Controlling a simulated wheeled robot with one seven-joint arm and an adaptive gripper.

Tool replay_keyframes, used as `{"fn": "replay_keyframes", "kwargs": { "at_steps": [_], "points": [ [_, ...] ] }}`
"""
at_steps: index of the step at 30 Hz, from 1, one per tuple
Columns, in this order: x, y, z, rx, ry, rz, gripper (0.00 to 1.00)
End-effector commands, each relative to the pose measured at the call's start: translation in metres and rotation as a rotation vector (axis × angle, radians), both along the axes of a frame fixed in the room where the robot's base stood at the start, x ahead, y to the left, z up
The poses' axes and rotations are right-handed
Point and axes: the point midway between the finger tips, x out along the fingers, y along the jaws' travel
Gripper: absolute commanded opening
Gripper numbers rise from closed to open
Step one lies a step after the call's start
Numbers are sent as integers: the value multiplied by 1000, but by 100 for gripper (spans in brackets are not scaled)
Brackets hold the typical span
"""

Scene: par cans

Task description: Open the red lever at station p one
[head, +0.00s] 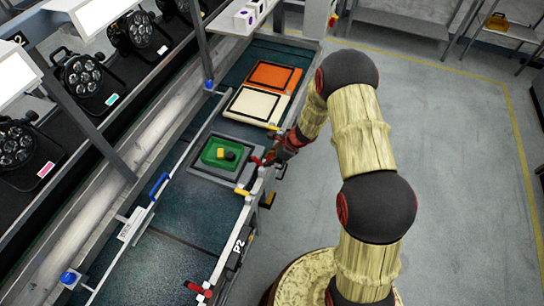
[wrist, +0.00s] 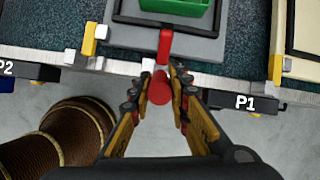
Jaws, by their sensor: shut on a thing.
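The red lever (head: 256,160) sits on the conveyor's near rail, beside the grey carrier plate with the green tray. In the wrist view the red lever (wrist: 165,46) points up toward the carrier, with its round red end low between my fingers. My gripper (wrist: 160,78) is shut on the lever, one finger on each side. The P1 label (wrist: 245,102) is on the rail to the right of the lever. In the head view my gripper (head: 277,157) is small and partly hides the lever.
Cream (head: 257,105) and orange (head: 271,75) panels lie farther along the belt. Another red lever (head: 198,289) is near the P2 label (head: 239,246). Yellow-and-white blocks flank the lever. The floor at right is clear.

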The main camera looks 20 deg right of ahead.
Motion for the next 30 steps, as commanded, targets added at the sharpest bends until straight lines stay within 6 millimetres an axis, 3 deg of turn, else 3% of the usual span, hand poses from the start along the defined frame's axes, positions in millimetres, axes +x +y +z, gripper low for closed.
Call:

------------------------

WORK INSTRUCTIONS. Extract from the material all lines containing the string "ahead".

TASK RESPONSE.
End-effector commands, each relative to the pose measured at the call's start: translation in metres and rotation as a rotation vector (axis × angle, radians), both along the axes of a frame fixed in the room where the robot's base stood at the start, x ahead, y to the left, z up
The main camera looks 20 deg right of ahead.

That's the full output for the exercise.